For a period of time, however, the two were apparently close. According to the Jewish Encyclopedia, Neriglissar was Evil-Merodach’s brother-in-law
(http://www.jewishencyclopedia.com/articles/5921-evil-merodach): “Tiele, Cheyne, and Hommel are of the opinion that perhaps Neriglissar, Evil-merodach’s brother-in-law, who is praised for his benevolence, was instrumental in the freeing of the Judean king” [sic].
My view, though, is that Neriglissar (Luke’s Neri) wasthis very “Judean king” (Jehoiachin).

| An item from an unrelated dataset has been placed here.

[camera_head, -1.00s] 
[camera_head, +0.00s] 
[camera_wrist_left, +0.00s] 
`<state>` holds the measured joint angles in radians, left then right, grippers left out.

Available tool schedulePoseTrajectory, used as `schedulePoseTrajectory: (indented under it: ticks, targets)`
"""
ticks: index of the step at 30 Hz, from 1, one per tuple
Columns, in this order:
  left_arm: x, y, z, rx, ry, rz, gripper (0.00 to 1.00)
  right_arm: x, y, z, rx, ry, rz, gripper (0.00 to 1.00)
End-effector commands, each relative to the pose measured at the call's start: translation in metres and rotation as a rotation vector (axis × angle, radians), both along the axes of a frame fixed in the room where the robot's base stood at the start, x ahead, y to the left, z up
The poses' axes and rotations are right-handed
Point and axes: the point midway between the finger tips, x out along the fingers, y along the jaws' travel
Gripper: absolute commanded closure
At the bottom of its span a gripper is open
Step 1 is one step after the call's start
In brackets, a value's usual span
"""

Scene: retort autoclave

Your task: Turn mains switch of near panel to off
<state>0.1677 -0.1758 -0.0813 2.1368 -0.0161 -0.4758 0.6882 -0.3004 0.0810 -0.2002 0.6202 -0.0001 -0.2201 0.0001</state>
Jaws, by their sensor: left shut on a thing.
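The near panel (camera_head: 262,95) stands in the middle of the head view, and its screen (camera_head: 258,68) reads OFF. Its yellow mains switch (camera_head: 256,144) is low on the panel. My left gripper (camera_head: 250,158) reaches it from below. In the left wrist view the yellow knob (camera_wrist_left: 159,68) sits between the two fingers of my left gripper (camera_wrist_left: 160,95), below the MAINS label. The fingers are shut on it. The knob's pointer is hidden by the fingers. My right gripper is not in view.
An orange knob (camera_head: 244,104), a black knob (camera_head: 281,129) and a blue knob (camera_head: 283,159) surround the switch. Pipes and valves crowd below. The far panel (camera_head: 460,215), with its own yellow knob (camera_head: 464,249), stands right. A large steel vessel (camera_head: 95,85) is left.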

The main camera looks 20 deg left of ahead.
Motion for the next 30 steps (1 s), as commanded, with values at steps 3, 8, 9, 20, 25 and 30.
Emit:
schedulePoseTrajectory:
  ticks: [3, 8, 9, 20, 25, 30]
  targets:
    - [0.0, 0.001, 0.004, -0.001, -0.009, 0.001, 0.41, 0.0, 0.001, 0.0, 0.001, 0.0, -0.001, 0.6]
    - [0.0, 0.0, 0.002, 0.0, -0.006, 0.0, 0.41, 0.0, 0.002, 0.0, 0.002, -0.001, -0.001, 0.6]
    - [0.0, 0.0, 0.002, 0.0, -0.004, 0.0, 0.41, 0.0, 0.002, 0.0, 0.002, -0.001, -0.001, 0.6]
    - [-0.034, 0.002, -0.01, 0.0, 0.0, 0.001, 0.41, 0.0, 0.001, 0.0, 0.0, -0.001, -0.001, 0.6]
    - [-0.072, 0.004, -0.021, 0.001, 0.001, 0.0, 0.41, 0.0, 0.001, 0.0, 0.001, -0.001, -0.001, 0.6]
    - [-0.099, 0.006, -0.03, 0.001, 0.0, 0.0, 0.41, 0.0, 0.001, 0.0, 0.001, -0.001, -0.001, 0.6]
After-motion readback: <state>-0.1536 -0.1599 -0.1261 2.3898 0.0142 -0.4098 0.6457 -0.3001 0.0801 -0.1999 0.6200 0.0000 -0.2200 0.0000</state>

And this man was apparently an inveterate conspirator and insurrectionist. For, according to A. Fitzgerald, article “Baruch” (The Jerome Biblical Commentary, 1968, 37:9): “At first a pensioner in the King’s [Nebuchednezzar’s] court, [Jehoiachin] was jailed sometime after 592 [BC] (W.F. Albright, BA,5  49-55), probably in connection with some insurrection …”. Was there perhaps an insurrection involved in the case of Daniel 4:33: “Nebuchadnezzar was driven out of human society …”,due to the king’s madness? Whatever the case, we find king Jehoiachin once again – at least in the latter part of Nebuchednezzar’s reign – being held as a prisoner, there awaiting his renewed freedom at the hands of the succeeding king, Evil-Merodach (2 Kings 25:27-30):
And it came to pass in the 37th year of the captivity of Yeho’yachin king of Judea, in the twelfth month, on the 27th day of the month (27 Adar, today’s Hebrew date) that Evil-Merodach king of Babylon, in the year that he began to reign, did lift the head of Yeho’yachin king of Judea out of prison. And he spoke kindly to him, and set his throne above the throne of the kings that were with him in Babylon. And he changed his prison garments, and [Yeho’yachin] ate bread before him [Evil-Merdoch] continually all the days of his life. And there was a continual daily allowance given to him by the king, all the days of his life.
Now, this “set[ting of] his throne above the throne of the kings that were with him” by an eastern king is what I have come to think must be reflected in this action in the story of Esther (3:1): “After these things did king Ahasuerus promote Haman … and advanced him, and set his seat above all the princes that were with him”.